The design duo, Kim Champion and Pliny Wilkins took utilitarian shapes and executed them with delicate fabrics and intricate detailing, juxtaposing machismo with femininity. Embroidered barbed wire stripes stand alone, whilst also seen printed entangled with daisy chains. Over-dyed denim is scattered with floral appliquéd patches encircling the clear statement, “WE SHALL NOT WILT”. “NO FIGHT NO FUTURE” also appears on a wide sleeved crewneck. Unlike the casual denim, the floral decoration and peace symbols featured on the blouson jacket transform it into something regal.
The collection’s use of sheer fabrics stood out against their more militant looking jackets, highlighting the vulnerability of each model. The contrast of the two emphasised the uncertainty in the world today, whilst being nostalgic to the passive rebellion of the Summer of Love, 50 years ago.

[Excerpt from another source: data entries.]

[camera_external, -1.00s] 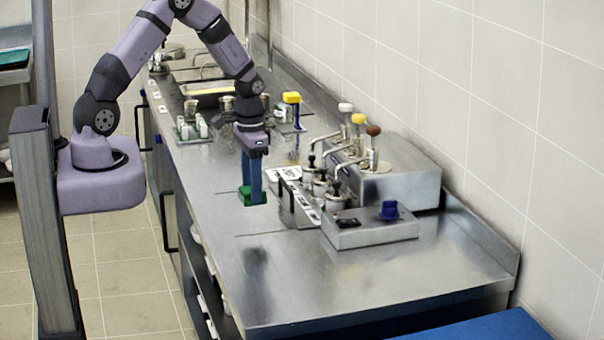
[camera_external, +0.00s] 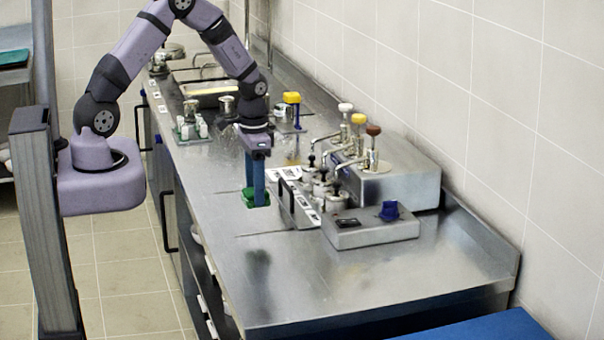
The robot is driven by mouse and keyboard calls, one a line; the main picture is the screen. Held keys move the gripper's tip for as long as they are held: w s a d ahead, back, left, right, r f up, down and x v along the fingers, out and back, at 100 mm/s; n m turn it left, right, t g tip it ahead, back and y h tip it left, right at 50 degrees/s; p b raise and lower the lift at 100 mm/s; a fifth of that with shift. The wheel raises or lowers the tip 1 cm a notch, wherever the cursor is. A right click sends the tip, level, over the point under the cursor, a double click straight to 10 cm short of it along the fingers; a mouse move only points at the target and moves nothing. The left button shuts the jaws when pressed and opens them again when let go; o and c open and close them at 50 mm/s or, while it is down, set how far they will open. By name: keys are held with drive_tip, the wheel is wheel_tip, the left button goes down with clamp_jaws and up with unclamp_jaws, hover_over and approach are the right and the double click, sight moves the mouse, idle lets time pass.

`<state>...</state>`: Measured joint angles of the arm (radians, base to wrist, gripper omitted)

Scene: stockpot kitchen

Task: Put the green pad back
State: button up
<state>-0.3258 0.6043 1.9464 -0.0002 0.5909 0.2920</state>
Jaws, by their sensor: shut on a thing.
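The green pad (camera_external: 249,203) is at the lower ends of my gripper's blue fingers, low over the steel counter. My gripper (camera_external: 255,200) points straight down and is shut on the pad. Parts of the pad are hidden behind the fingers. I cannot tell whether the pad touches the counter.
A grey box with a blue knob (camera_external: 389,211) and a row of small metal pots (camera_external: 322,188) stand close on the right. Pump dispensers (camera_external: 372,160) stand behind them. A tray of small white jars (camera_external: 192,131) is farther back. The front counter (camera_external: 300,285) is clear.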

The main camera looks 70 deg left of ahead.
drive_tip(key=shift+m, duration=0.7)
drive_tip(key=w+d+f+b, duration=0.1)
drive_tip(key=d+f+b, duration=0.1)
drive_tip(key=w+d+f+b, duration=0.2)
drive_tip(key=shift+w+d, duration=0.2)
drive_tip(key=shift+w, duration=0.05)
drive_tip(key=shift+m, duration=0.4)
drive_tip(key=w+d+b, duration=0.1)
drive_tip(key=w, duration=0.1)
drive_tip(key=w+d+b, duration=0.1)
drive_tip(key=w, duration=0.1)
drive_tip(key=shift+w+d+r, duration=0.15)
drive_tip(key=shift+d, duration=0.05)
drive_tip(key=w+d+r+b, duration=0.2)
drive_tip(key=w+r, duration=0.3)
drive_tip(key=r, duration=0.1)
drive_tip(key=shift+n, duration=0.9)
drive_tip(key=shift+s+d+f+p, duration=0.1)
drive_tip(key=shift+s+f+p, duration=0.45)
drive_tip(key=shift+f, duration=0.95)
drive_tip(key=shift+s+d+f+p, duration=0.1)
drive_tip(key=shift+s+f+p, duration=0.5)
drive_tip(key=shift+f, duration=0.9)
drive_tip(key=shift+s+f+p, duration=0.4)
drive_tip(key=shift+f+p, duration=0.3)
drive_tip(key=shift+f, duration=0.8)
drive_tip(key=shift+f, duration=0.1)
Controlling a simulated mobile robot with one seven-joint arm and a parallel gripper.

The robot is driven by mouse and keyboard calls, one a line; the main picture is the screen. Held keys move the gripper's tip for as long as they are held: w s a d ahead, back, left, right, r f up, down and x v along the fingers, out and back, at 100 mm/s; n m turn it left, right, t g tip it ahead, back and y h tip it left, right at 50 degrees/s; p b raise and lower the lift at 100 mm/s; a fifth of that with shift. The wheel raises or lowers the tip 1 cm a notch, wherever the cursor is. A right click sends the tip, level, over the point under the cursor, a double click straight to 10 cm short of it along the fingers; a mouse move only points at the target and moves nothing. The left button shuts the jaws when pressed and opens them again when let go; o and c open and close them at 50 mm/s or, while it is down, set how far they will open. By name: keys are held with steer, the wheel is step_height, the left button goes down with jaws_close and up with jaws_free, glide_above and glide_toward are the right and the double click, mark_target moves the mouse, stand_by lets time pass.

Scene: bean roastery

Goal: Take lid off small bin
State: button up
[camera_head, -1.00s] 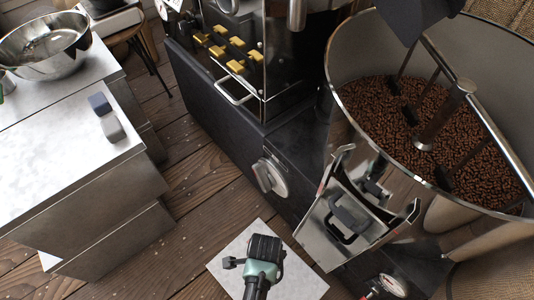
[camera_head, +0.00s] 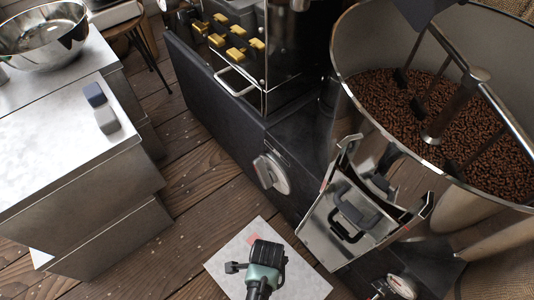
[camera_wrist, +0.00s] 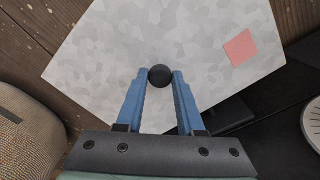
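The lid is a flat, mottled grey metal plate with a pink patch, and it fills much of the wrist view (camera_wrist: 110,50). In the head view the lid (camera_head: 225,268) lies low in the middle, beside the dark machine base. A round black knob (camera_wrist: 160,75) stands on it. My gripper (camera_wrist: 160,78) has its two blue fingers on either side of the knob, tips close to its edges. I cannot tell whether they press on it. In the head view my gripper (camera_head: 266,254) hides the knob. The bin under the lid is hidden.
A metal chute with a black handle (camera_head: 350,218) and a large drum of beans (camera_head: 410,115) stand close on the right. A white dial (camera_head: 270,174) is on the machine's side. A counter (camera_head: 50,155) with a steel bowl (camera_head: 40,35) is at left, with wooden floor between.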

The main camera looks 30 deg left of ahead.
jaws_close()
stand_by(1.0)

Despite the embellishment, the garments appeared masculine due to the cool tone colour palette with the few instances of orange. Accessories worn further perpetuated the 70s vibes. Most noticeably, Lorenzo Sutton sporting a pair of Lennon style round framed sunglasses. All models sported either sandals or platforms. With a collection that is fairly wearable, BODYBOUND has created a collection, proving you can be a rebel and be subtle about it.